The Normandie Club | 3612 W. 6th St.
Go For: A pre-dinner cocktail, and an on-tap spritz while you review the evening’s schedule.

Dan Sung Sa | 3317 W. 6th St.
Go For: Beers, soju, chicken wings (beware of the spicy version and ask for a pot of cold tea before you take the plunge) and noodles while you wait for a table at Kang Ho Dong Baekjeong.

Kang Ho Dong Baekjeong | 3465 W. 6th St.
Go For: Korean barbecue from a Seoul-based chain whose former-wrestler owner is a Korean celebrity. Tip: Put your name in early in the evening as the waits get long, quick.

HMS Bounty | 3357 Wilshire Blvd.
Go For: A feel for old-school Koreatown including all of its elderly patrons. Stick to beer or whiskey and watch the regulars play backgammon.

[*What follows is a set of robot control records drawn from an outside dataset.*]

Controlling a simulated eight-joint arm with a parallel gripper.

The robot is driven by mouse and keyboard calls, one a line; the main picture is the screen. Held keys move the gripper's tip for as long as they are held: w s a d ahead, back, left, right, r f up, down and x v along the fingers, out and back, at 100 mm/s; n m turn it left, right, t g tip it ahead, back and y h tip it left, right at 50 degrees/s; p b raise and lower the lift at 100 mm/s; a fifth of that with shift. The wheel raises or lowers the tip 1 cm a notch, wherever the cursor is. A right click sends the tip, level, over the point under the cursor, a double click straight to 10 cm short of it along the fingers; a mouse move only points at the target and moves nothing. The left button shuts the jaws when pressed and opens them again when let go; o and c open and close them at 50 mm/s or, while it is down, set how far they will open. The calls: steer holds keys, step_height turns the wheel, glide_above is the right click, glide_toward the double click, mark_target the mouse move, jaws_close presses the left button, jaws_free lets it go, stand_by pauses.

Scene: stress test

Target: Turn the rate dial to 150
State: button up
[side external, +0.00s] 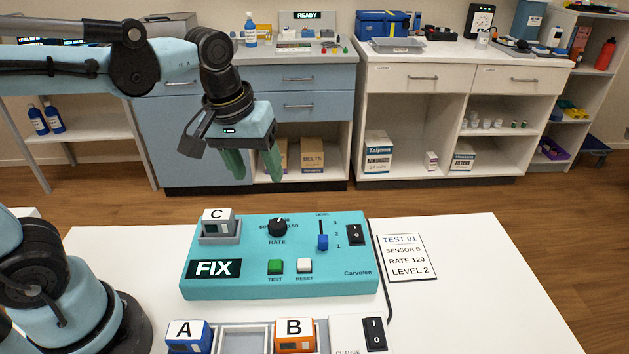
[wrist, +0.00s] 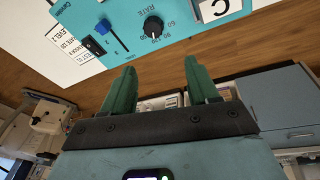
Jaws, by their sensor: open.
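The black rate dial (side external: 278,227) sits on the top of a teal device (side external: 330,283), with a scale around it and RATE printed below. The dial also shows in the wrist view (wrist: 153,27), with a white pointer mark; its exact setting is too small to tell. A card (side external: 405,258) right of the device reads TEST 01, SENSOR B, RATE 120, LEVEL 2. My gripper (side external: 252,165) is in the air above and behind the device, apart from the dial. Its green fingers are open and empty, and they show in the wrist view (wrist: 161,85).
The device also carries sensor block C (side external: 215,224), a blue level slider (side external: 322,242), a black switch (side external: 355,235), and green TEST (side external: 275,266) and white RESET (side external: 304,265) buttons. Blocks A (side external: 188,337) and B (side external: 294,336) stand in front. White table (side external: 485,290) is clear at right.

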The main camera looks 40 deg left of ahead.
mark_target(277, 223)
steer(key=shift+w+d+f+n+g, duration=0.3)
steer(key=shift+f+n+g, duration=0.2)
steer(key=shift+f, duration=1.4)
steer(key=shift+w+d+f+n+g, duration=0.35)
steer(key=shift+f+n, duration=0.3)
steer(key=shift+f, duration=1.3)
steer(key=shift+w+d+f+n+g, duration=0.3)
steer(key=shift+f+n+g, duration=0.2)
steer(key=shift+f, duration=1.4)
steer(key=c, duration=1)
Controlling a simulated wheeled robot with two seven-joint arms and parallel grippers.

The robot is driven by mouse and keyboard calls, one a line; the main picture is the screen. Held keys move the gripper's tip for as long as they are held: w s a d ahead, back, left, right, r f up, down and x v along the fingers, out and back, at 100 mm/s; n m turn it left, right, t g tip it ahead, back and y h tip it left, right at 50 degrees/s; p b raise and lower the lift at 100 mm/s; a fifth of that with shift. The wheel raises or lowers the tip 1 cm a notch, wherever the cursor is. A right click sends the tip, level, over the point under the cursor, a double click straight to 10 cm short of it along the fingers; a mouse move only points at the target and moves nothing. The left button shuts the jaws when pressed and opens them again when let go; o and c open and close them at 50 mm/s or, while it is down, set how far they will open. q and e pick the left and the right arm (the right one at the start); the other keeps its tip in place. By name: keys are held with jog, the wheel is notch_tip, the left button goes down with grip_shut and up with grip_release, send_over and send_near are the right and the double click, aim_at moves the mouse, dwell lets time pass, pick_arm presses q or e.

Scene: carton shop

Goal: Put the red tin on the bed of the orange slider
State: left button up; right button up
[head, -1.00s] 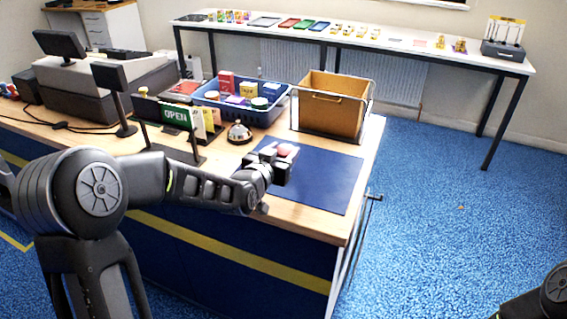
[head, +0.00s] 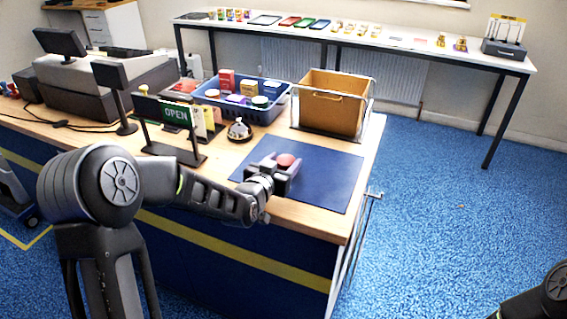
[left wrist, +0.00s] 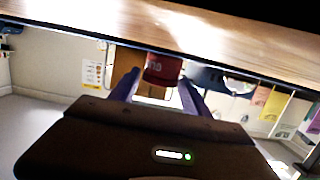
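The red tin (head: 287,160) is between the two fingers of my left gripper (head: 284,170), over the dark blue mat on the counter. In the left wrist view, the red tin (left wrist: 163,68) sits between the fingertips (left wrist: 160,84), which appear to touch it on both sides. My left gripper looks shut on it. I cannot tell how far the tin is above the mat. No orange slider can be made out in these views. My right gripper is out of view; only part of my right arm shows at the lower right.
The blue mat (head: 325,180) is otherwise clear. Behind it stand a bell (head: 239,131), a brown box in a wire frame (head: 331,103), a blue basket of boxes and tins (head: 265,115) and an OPEN sign (head: 176,114). A long white table (head: 390,45) stands along the wall.

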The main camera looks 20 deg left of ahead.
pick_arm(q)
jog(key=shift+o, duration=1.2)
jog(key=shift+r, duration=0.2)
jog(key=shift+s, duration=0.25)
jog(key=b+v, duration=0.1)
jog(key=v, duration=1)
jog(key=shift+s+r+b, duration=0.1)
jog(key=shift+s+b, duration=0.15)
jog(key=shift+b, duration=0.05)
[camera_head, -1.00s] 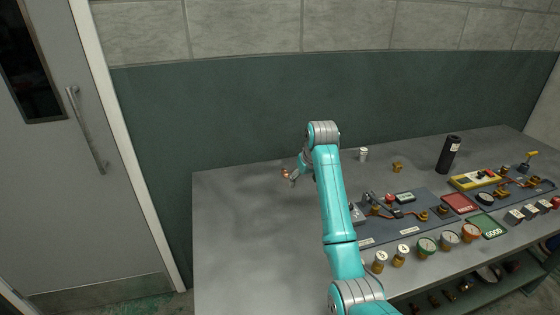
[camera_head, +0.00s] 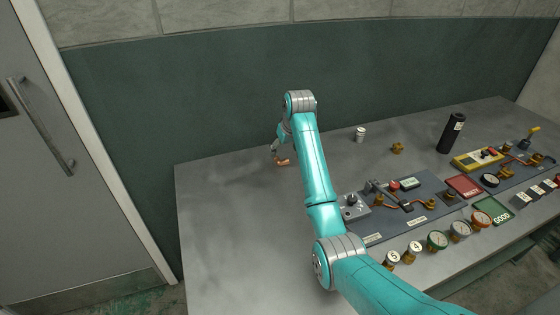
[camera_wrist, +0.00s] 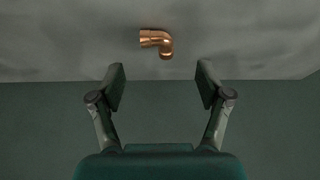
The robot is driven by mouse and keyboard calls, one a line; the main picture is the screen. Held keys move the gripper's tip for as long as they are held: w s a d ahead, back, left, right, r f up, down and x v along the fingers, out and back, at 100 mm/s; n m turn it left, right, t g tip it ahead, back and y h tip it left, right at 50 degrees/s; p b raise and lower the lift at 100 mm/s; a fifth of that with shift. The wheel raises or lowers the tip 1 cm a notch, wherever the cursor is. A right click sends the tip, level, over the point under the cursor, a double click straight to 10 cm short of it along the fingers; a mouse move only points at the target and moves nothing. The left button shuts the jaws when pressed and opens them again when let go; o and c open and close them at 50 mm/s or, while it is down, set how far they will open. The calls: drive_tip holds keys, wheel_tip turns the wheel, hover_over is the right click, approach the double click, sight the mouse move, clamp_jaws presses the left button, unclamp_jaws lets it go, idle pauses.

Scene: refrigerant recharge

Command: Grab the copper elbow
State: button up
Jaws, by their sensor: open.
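The copper elbow (camera_wrist: 160,42) lies on the grey bench top, a short bent pipe with a bright copper shine. In the wrist view it is just beyond my fingertips, roughly centred between them and apart from both. In the head view the elbow (camera_head: 283,162) shows near the back left of the bench, close to my gripper (camera_head: 276,150). My gripper (camera_wrist: 160,88) is open and empty. In the head view my arm hides part of it.
A white canister (camera_head: 360,134), a brass fitting (camera_head: 397,148) and a black cylinder (camera_head: 451,133) stand to the right. A panel with valves and pipes (camera_head: 385,225), a red tray (camera_head: 464,187) and several gauges fill the bench's right side. The bench's left part is clear.

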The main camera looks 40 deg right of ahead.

Break Room ’86 | 3515 Wilshire Blvd. (2nd floor)
Go For: Watching lots of twentysomethings drink Rocket Pop cocktails and wrestle with each for a private karaoke room.

OB Bear | 3002 W. 7th St.
Go For: Soaking up all the wine coolers post-karaoke with chicken wings, green onion pancakes and a couple of whole fried chickens.

Wi Spa | 2700 Wilshire Blvd.
Go For: Sweating out the evening’s spice, soju and grilled meat intake. It’s open 24 hours, so get thee to the steam room come closing time.